A cafe in Boonville is called "Horn of Zeese" (cup of coffee), a booth on
the main drag is labeled "Buckey Walter" (pay phone) and fanciers of the
grape refer to good wine as "bahl seep." Handley makes a gewurz-riesling
blend called Brightlighter, which means city folk in boontling.
There is plenty of "bahl gorms" (good food) in the valley. On the more
casual side, Boonville's Redwood Drive In produces a knockout Ortega
burger, made with an Ortega chili and pepper Jack cheese, and Libby's
Restaurant in Philo, a funky Tex-Mex place with a hand-lettered "Mendocino
County Mobilization for Peace" sign in the window, makes everything from
scratch - mole sauce, guacamole and vibrant salsa fresca.

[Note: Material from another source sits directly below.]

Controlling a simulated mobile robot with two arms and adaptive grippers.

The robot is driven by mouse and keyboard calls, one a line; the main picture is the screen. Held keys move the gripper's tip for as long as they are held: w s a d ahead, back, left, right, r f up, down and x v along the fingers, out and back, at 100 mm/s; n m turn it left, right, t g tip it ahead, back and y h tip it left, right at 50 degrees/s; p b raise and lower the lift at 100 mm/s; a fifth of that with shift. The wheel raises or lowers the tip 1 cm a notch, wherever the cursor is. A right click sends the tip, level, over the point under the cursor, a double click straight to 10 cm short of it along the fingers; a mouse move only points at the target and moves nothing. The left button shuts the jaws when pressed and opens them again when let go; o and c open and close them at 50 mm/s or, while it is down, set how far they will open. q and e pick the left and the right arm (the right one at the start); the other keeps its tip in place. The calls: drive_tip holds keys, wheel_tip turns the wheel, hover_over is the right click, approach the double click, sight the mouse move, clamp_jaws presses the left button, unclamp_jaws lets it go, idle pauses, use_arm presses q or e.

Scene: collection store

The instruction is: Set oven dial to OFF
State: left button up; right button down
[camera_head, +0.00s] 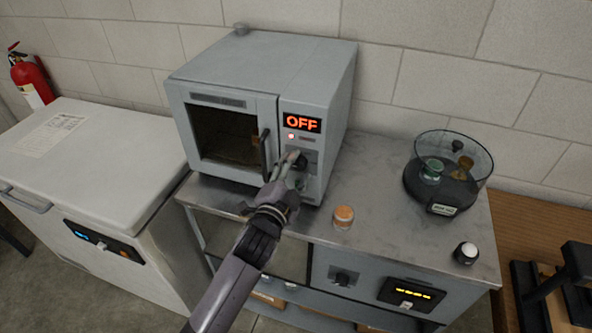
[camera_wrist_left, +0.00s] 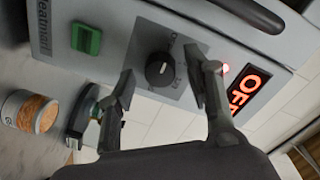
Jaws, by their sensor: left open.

It also stocks 25
local wines.
Johnny Schmitt, son of the French Laundry's old proprietors, runs the
10-bedroom Boonville Hotel, which from the outside looks like something on
the Paramount back lot, with a broad, two-tiered cowtown veranda. Inside,
it's Sante Fe - all autumnal colors, sisal rugs and updated Shaker-style
furniture - plus a good dining room.
Mr. Schmitt doesn't mess around at the range. He coaxes real flavors from
real ingredients: a rich tomato and white bean soup with spicy sausage, a
Caesar salad with superlative romaine (after all, this is California,
folks), a thin-crust pizza with cherry tomatoes and killer applewood-smoked
bacon, and a rare rib-eye steak and mushrooms on a bed of spinach with
proper horseradish cream.
After that feed, there was nothing to do but drive back to the coast, where
we were staying, along the glassy Navarro River and through a canyon of
second-growth redwoods. Stumps the size of Volkswagens stood among the
trees that towered above our heads. The ground was carpeted in fallen red
needles, and the air smelled spicy.
The Pacific was foaming and churning when we approached the Elk Cove Inn,
our local headquarters, in the waterside hamlet of Elk. As the sky spun
through its kaleidoscopic changes, from gold to pink to lavender, fearsome
waves crashed into offshore rocks that looked to us like Monet haystacks
that had drifted out to sea.
"Perfection," said Mrs. A, who can never resist a good sunset.